Monday, 3 March 2008
what's it like at my home in a 'typical day'?
We don't know the meaning of 'typical' around here. Every day it's different. We wake up, hamdulillah and after breakfast we do anything we like to do. It could be cleaning, cooking, going to the park, reading, building with Lego or using the play doh to make funny shapes.
We also attend twice a week karate lessons and once a week swimming, we go to a halaqa (study circle) for me but my kids are settle in a creche near by at that time so I can study and they can play with their friends.
There is only one thing that it's distinctive in our day, madrassa.
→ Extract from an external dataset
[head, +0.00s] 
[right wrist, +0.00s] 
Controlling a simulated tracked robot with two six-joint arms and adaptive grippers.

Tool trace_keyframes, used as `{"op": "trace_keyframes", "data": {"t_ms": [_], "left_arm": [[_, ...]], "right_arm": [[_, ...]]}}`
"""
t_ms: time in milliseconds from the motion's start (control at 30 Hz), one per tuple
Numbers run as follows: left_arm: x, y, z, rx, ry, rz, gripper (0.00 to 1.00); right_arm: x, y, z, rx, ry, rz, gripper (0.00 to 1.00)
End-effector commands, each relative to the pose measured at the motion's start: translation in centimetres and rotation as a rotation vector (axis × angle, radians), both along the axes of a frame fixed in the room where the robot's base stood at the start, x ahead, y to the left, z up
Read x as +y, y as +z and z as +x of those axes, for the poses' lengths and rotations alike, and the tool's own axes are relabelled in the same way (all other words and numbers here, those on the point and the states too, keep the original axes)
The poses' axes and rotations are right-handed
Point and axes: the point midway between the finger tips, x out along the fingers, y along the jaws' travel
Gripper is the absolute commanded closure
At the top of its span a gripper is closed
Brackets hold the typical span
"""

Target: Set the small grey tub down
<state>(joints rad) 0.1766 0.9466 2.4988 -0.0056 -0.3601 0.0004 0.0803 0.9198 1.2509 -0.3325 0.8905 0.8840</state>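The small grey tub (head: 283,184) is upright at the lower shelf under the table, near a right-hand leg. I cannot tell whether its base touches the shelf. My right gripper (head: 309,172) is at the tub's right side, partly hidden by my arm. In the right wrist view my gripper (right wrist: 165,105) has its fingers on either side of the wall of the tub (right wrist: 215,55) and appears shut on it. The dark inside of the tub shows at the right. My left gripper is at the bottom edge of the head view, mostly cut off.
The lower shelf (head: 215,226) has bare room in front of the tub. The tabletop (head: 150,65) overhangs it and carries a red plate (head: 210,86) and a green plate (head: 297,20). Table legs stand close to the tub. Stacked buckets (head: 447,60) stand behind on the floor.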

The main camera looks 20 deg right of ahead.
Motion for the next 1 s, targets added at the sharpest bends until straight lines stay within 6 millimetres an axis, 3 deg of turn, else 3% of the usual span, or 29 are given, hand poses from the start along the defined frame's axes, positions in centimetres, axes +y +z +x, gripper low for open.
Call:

My kids attend madrassa 5 days a week from 4.30pm to 6.30pm. That's the only typical thing!
We like to do different activities and sports and also are very active when at home.
We don't do much sitting and studying as I find that my kids gets bored. But we love the library and my kids like to sit and read books there.
So really this is what we do and how we learn.
No routine, no sitting, no stars, no grading, no writing, lots of reading and fun!